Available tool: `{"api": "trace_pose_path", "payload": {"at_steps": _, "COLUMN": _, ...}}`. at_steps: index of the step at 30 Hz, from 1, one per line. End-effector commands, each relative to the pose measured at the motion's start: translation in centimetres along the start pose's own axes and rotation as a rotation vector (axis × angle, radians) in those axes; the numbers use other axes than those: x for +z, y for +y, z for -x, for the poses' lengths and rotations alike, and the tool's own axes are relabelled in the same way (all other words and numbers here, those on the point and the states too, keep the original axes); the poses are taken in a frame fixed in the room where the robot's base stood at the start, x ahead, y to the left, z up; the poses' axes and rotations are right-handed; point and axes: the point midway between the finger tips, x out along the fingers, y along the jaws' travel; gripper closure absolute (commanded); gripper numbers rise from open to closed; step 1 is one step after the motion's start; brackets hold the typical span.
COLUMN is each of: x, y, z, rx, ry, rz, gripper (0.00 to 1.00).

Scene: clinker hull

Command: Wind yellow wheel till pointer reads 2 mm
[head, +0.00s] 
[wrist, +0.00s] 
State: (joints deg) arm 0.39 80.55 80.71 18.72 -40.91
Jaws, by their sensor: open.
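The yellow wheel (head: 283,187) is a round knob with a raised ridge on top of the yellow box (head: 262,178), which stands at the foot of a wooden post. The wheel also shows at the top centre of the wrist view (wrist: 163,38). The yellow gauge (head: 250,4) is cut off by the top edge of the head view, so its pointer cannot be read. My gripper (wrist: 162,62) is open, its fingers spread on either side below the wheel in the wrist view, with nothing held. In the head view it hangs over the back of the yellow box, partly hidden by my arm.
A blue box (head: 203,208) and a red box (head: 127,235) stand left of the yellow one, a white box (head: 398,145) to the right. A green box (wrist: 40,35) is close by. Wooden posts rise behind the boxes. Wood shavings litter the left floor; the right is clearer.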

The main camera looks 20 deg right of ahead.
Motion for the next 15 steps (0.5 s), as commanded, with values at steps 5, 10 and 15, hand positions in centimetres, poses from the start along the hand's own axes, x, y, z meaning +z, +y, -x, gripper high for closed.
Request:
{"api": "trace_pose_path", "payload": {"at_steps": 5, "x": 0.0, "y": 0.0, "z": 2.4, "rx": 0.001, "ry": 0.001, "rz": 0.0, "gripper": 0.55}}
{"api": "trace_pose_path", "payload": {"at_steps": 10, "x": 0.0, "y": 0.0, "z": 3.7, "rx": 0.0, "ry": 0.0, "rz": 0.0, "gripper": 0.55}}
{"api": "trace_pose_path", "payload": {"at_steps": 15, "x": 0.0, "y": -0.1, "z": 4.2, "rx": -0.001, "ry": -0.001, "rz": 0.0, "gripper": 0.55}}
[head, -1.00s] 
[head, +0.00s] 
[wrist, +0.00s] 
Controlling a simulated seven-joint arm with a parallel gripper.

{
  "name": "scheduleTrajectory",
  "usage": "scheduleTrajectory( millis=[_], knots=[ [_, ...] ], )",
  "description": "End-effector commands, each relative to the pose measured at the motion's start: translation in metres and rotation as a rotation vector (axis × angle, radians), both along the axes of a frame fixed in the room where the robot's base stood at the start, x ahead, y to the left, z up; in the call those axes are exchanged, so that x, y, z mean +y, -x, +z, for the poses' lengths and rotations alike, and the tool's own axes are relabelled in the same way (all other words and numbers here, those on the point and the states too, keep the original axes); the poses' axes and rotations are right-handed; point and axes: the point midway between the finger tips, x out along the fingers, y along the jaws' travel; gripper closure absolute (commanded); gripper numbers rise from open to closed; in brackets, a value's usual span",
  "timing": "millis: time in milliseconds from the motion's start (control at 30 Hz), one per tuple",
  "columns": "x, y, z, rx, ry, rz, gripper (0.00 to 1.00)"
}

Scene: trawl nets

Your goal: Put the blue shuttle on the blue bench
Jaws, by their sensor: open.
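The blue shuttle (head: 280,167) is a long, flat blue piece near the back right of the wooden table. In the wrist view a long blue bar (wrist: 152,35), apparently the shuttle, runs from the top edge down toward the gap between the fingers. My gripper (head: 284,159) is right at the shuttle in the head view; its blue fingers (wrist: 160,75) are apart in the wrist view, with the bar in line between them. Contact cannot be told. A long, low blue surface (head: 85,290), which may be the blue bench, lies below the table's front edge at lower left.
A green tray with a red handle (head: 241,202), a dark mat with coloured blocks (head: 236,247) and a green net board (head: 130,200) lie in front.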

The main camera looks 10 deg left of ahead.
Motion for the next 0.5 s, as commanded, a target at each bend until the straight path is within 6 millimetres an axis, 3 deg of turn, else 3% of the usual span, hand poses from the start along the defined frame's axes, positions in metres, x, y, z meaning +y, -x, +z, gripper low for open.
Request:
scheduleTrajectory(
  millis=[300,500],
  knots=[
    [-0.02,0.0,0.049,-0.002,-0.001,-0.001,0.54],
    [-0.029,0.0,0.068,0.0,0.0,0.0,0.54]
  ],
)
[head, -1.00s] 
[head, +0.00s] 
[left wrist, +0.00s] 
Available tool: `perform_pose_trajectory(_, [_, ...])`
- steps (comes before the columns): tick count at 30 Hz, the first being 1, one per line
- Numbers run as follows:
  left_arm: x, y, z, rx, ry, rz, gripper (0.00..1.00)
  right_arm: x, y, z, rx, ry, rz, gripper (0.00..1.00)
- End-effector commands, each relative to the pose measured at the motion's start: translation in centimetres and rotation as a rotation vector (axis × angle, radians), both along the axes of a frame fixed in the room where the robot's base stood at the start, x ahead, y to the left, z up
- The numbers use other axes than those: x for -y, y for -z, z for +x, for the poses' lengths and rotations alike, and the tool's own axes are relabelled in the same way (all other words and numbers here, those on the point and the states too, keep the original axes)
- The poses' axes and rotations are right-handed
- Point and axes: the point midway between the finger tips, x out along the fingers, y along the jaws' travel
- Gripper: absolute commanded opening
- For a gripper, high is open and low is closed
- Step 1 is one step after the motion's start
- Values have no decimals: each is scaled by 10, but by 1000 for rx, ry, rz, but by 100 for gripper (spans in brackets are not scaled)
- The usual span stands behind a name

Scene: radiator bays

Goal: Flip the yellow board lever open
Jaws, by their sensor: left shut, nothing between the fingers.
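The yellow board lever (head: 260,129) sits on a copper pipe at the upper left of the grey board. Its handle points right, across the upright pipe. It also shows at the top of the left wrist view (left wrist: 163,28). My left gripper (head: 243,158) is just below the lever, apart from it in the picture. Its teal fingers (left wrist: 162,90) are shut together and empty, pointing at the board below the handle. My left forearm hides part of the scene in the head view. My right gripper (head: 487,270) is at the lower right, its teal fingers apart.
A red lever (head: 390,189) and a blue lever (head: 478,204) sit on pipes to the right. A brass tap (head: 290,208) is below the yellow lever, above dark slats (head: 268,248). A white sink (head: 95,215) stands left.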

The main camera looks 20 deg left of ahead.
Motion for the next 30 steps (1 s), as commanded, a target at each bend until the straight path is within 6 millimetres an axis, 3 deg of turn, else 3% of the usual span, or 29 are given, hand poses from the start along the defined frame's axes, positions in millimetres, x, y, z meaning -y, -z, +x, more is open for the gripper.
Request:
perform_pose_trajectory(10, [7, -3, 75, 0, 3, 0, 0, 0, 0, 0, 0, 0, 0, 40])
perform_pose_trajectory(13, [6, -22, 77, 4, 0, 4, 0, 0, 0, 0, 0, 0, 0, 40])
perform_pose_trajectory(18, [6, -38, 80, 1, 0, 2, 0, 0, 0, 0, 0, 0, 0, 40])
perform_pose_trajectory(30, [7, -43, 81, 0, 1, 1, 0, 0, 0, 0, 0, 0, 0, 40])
☆ ☆ ☆
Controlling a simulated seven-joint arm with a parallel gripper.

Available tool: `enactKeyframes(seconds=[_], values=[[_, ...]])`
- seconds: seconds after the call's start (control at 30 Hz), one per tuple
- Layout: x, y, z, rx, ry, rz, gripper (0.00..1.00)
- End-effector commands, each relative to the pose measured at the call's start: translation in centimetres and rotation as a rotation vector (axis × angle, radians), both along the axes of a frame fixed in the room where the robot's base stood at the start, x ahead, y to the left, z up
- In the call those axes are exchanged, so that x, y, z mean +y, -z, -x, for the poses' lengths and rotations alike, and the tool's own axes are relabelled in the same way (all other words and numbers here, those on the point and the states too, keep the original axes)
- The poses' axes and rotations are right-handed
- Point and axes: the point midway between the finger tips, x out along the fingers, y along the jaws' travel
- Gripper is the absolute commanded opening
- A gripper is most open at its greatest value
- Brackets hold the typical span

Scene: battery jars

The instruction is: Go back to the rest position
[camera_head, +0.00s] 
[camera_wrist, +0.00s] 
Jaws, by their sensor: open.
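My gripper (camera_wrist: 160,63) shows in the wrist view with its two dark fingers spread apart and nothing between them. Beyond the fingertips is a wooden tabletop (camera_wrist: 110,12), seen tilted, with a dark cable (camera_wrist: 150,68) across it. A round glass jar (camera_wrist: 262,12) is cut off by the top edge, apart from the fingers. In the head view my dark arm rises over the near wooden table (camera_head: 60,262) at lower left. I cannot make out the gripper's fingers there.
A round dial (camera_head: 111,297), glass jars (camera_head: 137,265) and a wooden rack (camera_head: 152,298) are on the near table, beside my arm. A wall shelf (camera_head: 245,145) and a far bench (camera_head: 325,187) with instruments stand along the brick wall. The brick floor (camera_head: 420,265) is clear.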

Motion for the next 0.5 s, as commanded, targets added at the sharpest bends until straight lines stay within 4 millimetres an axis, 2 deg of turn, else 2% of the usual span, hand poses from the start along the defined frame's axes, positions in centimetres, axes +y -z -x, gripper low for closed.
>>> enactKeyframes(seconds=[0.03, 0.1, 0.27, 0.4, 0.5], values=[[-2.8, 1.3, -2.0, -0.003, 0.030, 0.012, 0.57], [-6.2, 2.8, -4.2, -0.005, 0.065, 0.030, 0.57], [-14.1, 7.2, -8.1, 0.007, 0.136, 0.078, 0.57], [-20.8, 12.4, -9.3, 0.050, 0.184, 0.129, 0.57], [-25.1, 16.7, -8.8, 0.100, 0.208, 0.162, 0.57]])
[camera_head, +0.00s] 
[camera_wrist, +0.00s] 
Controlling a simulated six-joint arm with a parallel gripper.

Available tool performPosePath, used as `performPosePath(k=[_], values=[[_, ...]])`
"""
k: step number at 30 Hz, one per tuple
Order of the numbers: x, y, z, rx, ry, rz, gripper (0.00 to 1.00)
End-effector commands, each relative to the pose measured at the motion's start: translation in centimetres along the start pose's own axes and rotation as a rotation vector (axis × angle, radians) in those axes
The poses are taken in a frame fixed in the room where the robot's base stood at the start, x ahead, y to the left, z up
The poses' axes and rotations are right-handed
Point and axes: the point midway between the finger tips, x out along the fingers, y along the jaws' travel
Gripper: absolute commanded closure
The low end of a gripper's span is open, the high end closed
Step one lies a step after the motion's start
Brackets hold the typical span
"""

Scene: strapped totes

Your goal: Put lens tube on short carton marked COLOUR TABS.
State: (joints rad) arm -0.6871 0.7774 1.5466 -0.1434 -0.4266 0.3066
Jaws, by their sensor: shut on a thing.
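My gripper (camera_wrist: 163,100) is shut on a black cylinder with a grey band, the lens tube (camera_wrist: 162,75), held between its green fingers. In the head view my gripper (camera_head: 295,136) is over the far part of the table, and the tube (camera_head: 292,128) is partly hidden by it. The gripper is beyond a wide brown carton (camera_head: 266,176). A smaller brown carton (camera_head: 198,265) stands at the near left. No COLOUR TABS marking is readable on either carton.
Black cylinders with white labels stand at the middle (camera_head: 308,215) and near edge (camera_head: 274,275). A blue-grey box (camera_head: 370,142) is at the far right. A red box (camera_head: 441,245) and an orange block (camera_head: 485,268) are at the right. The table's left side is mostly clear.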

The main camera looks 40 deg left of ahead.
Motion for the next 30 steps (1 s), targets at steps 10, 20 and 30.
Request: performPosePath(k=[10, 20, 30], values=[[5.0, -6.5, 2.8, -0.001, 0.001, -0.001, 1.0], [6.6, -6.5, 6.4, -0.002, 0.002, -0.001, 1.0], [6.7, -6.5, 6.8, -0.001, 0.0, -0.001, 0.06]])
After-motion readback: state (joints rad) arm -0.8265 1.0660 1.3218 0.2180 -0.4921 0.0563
☆ ☆ ☆
Instructions to follow: How many lines of the entries above hold the string "call"? Reply with the number alone.

Response to the task: 4